GIVEN INSTRUCTION ▸ Take the data below and extract the lines from the one with "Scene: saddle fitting" to the one with "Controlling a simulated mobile", inclusive, exactly as written.
═══ GIVEN INFORMATION
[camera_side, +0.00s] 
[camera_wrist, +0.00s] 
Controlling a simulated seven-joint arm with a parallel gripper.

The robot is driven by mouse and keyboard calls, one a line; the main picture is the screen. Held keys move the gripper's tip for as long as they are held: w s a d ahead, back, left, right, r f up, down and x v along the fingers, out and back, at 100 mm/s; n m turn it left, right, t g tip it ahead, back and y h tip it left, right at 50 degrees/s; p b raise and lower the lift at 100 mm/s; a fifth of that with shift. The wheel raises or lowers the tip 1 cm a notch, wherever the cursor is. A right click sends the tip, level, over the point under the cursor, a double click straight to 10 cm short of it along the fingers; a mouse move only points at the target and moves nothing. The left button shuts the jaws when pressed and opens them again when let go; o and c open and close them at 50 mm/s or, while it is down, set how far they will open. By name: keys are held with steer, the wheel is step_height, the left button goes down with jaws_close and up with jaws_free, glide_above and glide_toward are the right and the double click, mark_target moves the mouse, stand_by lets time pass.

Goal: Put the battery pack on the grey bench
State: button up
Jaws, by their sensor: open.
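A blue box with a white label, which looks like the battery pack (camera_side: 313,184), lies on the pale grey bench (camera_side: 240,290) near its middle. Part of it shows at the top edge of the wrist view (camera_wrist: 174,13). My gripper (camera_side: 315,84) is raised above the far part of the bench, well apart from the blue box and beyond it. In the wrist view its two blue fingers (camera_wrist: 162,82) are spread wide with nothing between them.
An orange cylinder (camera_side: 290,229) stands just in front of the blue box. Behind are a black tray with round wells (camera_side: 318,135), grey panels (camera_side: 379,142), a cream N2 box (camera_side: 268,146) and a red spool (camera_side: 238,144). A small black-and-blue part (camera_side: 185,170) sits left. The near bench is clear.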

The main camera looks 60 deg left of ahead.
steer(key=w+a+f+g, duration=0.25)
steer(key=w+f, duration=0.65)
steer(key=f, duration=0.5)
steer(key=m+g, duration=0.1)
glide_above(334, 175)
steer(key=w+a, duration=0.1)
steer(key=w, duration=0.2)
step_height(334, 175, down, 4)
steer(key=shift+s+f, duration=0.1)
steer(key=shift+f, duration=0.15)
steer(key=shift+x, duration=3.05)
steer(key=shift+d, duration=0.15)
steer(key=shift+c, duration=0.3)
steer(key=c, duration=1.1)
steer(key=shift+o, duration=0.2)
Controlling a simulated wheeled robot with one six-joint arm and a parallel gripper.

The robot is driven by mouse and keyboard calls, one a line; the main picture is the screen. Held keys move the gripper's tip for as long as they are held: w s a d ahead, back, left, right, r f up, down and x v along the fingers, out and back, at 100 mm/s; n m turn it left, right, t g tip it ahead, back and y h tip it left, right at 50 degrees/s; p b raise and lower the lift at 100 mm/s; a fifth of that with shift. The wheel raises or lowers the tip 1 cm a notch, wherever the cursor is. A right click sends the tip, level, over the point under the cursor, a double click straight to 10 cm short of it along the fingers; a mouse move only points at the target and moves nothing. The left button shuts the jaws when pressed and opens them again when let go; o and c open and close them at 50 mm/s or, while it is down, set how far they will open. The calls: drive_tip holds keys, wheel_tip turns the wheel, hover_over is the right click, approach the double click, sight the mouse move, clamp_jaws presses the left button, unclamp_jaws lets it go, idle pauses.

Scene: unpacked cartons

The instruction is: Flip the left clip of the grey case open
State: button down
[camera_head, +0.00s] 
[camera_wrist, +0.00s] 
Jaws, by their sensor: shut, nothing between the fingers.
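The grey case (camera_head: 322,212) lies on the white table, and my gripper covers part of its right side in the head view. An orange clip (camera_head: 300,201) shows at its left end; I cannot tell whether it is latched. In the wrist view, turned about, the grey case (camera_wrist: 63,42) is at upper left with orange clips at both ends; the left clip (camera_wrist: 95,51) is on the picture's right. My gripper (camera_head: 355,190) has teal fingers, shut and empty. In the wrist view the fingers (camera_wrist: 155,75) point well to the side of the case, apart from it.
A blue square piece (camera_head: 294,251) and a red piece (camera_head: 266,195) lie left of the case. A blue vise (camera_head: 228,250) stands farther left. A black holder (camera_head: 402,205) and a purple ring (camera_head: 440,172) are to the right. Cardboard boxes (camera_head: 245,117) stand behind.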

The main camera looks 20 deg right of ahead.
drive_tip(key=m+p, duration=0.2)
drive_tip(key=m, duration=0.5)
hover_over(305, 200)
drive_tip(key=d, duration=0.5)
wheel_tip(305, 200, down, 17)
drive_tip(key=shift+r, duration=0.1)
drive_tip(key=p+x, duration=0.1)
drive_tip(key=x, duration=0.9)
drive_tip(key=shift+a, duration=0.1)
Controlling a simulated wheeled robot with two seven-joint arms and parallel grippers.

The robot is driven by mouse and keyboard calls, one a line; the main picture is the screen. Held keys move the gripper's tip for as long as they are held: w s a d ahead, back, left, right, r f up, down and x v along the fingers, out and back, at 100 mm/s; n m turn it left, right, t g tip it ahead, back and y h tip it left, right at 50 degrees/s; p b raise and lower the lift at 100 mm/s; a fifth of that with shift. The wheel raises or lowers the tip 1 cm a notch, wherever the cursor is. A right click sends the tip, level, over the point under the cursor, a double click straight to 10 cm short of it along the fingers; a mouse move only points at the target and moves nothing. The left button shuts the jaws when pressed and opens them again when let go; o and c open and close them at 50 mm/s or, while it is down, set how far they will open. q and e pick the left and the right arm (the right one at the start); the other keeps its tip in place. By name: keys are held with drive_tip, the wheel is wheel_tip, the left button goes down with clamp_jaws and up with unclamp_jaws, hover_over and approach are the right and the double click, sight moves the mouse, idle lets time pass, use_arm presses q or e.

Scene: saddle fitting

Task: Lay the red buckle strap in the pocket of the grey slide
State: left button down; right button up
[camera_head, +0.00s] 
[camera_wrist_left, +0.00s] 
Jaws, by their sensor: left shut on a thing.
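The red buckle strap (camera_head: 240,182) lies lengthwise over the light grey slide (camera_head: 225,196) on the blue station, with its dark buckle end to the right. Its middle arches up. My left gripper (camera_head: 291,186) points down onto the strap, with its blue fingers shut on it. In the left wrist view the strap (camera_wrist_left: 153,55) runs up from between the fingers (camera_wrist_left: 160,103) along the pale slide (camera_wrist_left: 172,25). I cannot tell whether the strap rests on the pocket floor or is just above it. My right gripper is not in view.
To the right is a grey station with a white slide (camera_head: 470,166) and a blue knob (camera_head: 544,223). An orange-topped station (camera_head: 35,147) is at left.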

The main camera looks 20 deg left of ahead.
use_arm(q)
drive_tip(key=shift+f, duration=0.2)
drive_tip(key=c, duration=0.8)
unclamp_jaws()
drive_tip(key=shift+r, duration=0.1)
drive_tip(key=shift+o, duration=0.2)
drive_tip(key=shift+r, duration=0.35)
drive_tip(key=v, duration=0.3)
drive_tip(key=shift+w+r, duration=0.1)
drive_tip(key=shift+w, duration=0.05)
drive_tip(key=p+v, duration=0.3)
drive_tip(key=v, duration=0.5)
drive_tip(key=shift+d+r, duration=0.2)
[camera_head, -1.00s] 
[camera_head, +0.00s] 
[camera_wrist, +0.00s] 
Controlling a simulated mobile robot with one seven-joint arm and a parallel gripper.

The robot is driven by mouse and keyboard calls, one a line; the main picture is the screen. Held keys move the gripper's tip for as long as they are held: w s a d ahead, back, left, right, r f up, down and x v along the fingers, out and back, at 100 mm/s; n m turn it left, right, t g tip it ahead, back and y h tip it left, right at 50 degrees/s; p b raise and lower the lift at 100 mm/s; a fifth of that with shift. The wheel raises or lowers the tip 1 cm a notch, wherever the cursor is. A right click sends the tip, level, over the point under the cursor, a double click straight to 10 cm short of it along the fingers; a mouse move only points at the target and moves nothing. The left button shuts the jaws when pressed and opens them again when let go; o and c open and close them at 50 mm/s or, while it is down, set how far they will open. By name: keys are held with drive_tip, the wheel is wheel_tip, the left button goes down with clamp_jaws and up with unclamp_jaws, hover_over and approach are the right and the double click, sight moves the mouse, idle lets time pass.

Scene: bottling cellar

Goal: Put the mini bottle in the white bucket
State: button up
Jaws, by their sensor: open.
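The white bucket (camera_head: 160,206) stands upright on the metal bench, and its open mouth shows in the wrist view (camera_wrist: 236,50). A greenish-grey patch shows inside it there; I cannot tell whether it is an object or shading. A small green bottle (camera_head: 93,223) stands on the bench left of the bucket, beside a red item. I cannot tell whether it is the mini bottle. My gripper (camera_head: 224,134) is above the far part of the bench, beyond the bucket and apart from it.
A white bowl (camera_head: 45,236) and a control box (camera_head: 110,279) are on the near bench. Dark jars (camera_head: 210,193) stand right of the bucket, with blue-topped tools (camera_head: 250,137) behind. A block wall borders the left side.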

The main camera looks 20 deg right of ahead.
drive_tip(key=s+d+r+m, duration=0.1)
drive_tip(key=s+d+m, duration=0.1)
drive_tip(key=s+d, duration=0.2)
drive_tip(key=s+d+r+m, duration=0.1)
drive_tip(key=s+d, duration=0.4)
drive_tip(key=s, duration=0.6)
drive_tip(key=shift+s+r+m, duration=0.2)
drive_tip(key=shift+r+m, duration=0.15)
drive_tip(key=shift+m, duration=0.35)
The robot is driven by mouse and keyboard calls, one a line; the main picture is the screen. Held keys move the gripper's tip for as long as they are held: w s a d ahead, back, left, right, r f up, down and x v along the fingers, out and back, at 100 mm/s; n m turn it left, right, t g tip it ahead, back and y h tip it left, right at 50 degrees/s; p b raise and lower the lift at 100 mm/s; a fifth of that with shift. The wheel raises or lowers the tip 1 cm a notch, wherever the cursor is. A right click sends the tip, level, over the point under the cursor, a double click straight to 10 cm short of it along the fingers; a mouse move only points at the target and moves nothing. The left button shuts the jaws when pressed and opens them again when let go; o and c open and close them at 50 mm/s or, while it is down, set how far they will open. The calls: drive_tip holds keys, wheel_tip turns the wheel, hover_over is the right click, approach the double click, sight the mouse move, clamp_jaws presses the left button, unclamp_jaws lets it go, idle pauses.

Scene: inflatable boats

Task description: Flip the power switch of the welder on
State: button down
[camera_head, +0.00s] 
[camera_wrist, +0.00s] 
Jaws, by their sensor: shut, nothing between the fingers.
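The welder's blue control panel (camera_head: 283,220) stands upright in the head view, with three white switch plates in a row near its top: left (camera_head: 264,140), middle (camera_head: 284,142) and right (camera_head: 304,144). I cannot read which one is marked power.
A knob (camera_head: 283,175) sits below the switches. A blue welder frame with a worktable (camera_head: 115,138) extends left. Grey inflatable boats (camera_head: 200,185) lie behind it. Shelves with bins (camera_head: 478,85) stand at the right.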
══════
RESULT FOR THIS EXERCISE ▸
Scene: saddle fitting

Task: Lay the red buckle strap in the pocket of the grey slide
State: left button down; right button up
[camera_head, +0.00s] 
[camera_wrist_left, +0.00s] 
Jaws, by their sensor: left shut on a thing.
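The red buckle strap (camera_head: 240,182) lies lengthwise over the light grey slide (camera_head: 225,196) on the blue station, with its dark buckle end to the right. Its middle arches up. My left gripper (camera_head: 291,186) points down onto the strap, with its blue fingers shut on it. In the left wrist view the strap (camera_wrist_left: 153,55) runs up from between the fingers (camera_wrist_left: 160,103) along the pale slide (camera_wrist_left: 172,25). I cannot tell whether the strap rests on the pocket floor or is just above it. My right gripper is not in view.
To the right is a grey station with a white slide (camera_head: 470,166) and a blue knob (camera_head: 544,223). An orange-topped station (camera_head: 35,147) is at left.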

The main camera looks 20 deg left of ahead.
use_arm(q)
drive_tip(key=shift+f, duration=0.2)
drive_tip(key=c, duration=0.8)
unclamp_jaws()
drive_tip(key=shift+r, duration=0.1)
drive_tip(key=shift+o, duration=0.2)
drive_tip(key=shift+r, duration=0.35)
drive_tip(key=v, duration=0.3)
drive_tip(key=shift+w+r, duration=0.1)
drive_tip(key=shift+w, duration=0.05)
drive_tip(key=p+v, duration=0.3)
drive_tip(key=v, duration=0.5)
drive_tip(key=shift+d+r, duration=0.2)
[camera_head, -1.00s] 
[camera_head, +0.00s] 
[camera_wrist, +0.00s] 
Controlling a simulated mobile robot with one seven-joint arm and a parallel gripper.

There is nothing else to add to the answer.